Stated goal: Return the line containing "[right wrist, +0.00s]", the line containing "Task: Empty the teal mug", and every line between them, exactly as they stand. Output nothing else.

Source material:
☆ ☆ ☆ ☆ ☆

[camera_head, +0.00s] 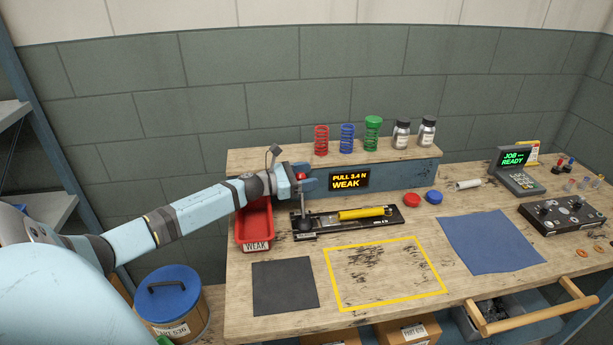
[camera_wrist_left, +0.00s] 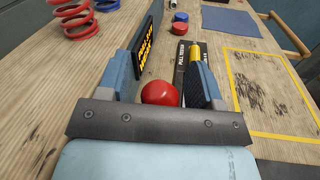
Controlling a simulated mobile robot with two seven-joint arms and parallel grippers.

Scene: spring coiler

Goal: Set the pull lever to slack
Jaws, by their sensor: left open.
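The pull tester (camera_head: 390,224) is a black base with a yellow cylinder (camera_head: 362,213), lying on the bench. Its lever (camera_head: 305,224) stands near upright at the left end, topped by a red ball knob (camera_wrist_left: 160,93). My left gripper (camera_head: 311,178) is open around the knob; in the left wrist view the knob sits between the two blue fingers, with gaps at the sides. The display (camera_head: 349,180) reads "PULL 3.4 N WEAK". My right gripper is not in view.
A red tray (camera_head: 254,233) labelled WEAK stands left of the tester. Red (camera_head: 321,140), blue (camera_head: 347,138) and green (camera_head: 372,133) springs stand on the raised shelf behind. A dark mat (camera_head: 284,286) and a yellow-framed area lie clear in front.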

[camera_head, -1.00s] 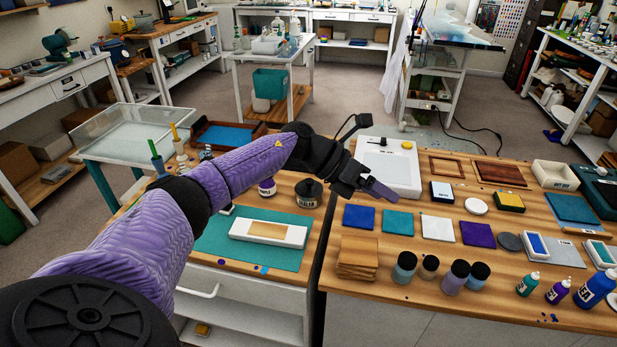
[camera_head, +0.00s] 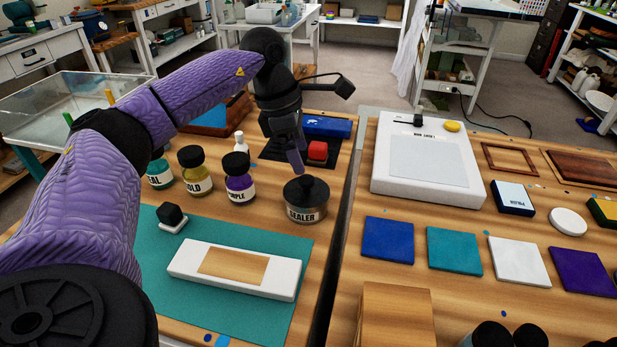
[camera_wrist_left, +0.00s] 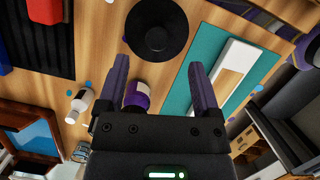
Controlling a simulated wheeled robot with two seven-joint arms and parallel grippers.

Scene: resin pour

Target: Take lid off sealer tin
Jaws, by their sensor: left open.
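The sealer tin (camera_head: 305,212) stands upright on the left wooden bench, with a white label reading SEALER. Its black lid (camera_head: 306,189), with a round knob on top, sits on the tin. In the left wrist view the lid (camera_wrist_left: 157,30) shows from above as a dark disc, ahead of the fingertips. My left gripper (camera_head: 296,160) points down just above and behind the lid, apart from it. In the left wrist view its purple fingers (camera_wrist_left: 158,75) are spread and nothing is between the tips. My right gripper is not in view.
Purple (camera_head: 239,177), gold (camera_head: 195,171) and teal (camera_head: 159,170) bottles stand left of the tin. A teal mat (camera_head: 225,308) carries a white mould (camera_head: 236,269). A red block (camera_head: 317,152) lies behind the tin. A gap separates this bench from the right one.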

☆ ☆ ☆ ☆ ☆

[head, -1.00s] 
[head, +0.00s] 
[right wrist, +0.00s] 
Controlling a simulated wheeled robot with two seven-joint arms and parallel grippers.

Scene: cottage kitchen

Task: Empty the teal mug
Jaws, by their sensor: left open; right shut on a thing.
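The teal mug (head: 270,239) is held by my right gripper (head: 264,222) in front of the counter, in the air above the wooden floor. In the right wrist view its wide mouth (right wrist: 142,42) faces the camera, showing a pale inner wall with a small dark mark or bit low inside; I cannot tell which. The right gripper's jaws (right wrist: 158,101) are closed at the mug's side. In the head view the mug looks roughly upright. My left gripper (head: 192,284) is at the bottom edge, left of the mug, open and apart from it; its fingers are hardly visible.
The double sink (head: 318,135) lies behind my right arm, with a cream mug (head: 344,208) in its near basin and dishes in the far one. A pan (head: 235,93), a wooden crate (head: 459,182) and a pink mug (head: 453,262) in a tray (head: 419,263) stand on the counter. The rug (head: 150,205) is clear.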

☆ ☆ ☆ ☆ ☆

Response to this exercise:
[right wrist, +0.00s] 
Controlling a simulated wheeled robot with two seven-joint arms and parallel grippers.

Scene: cottage kitchen

Task: Empty the teal mug

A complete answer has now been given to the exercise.